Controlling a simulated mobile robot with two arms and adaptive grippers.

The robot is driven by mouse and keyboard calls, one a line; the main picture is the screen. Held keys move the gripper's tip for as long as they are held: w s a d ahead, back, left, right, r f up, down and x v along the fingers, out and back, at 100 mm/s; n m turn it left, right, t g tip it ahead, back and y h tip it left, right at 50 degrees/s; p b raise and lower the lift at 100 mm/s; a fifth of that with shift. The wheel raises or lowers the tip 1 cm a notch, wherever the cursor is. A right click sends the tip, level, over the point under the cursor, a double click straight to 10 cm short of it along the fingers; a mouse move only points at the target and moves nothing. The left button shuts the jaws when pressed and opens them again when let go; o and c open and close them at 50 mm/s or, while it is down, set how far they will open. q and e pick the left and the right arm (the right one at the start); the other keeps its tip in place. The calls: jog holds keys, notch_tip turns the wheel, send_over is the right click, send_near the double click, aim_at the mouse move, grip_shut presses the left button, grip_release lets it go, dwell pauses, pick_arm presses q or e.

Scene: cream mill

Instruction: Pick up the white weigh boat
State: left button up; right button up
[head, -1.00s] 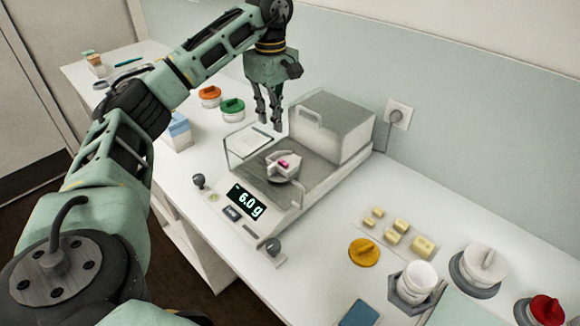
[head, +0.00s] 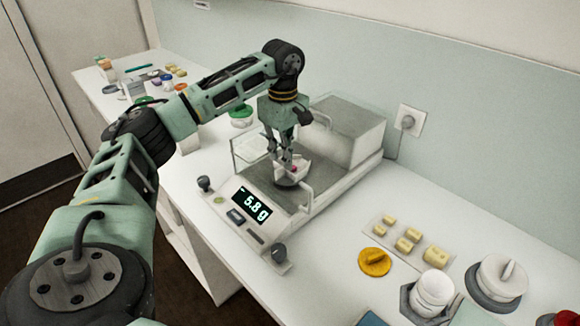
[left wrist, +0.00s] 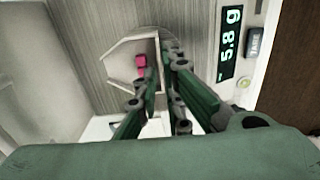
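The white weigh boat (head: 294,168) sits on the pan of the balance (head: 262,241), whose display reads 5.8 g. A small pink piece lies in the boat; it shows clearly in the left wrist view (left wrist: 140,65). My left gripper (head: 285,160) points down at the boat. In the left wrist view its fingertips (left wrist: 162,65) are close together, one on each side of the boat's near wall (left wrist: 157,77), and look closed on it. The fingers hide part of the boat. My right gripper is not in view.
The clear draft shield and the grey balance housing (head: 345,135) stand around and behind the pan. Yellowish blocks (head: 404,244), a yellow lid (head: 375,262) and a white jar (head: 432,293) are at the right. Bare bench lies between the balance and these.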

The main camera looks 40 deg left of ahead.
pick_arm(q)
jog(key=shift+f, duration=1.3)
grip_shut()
++++++++++
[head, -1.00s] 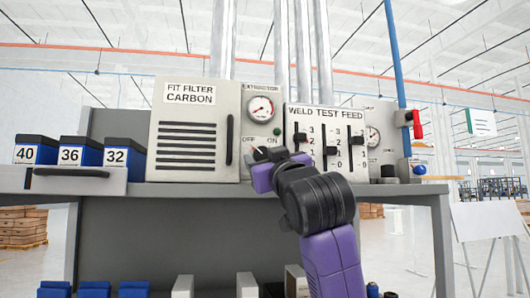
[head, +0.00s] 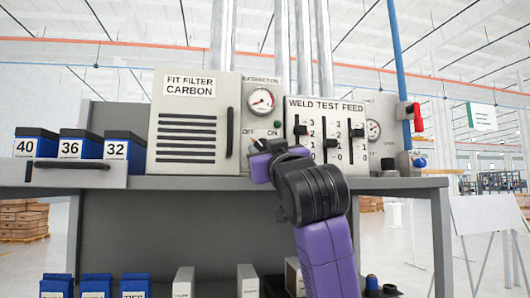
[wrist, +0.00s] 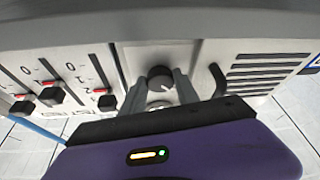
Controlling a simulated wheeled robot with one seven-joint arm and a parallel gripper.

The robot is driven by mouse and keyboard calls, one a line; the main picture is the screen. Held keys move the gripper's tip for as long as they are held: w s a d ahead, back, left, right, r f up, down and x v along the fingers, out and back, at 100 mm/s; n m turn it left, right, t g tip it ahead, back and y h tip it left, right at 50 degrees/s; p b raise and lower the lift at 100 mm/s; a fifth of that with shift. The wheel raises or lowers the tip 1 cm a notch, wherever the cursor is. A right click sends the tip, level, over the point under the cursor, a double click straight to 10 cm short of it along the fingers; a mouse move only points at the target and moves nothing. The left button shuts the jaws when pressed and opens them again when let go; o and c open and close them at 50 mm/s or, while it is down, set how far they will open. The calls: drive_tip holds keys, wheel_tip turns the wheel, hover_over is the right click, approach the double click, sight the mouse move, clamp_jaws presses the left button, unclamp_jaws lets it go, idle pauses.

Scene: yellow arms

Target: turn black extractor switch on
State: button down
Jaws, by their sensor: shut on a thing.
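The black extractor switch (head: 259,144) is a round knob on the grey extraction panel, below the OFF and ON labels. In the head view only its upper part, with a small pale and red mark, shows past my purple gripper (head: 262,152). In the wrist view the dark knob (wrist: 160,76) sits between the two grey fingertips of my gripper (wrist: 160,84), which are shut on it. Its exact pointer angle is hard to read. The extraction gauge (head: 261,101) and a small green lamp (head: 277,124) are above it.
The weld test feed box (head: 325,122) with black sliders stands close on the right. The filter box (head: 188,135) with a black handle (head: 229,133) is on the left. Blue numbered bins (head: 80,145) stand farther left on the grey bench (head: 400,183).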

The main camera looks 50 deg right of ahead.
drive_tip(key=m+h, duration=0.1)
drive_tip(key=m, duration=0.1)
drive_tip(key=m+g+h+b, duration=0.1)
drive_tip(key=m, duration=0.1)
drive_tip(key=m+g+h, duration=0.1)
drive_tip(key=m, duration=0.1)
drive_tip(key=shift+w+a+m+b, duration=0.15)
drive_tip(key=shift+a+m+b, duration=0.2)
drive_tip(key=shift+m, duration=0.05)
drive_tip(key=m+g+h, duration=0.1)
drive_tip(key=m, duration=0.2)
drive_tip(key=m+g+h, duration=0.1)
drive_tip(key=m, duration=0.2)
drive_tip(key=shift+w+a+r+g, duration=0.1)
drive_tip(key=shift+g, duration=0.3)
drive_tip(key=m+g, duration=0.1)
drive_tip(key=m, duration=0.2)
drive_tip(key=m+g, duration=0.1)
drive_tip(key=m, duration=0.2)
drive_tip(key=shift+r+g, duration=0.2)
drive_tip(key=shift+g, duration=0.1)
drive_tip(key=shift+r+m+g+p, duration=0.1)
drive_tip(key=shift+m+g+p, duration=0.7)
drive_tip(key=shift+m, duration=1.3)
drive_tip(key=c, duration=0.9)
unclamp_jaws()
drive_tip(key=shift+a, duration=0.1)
++++++++++
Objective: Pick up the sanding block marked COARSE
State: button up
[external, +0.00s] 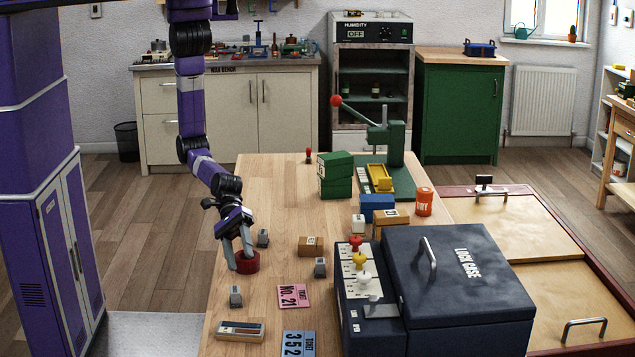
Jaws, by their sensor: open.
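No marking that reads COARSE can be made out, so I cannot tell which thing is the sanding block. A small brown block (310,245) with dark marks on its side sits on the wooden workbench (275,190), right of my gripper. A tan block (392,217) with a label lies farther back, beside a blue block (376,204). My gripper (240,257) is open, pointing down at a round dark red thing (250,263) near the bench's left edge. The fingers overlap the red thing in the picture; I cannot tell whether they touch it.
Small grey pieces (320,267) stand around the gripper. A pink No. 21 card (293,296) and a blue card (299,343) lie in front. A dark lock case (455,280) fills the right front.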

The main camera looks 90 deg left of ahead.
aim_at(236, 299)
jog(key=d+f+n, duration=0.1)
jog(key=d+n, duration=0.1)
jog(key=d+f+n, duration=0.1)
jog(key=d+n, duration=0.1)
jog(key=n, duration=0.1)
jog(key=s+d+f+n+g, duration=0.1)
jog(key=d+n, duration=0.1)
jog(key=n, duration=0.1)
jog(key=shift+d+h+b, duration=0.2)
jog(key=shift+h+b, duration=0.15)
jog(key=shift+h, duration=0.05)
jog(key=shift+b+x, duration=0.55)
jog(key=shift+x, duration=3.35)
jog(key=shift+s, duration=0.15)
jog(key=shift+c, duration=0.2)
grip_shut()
++++++++++
Provide the count, and nothing else, of lines in the data above where the word "simulated" occurs.

» **REPLY TO THE TASK**: 2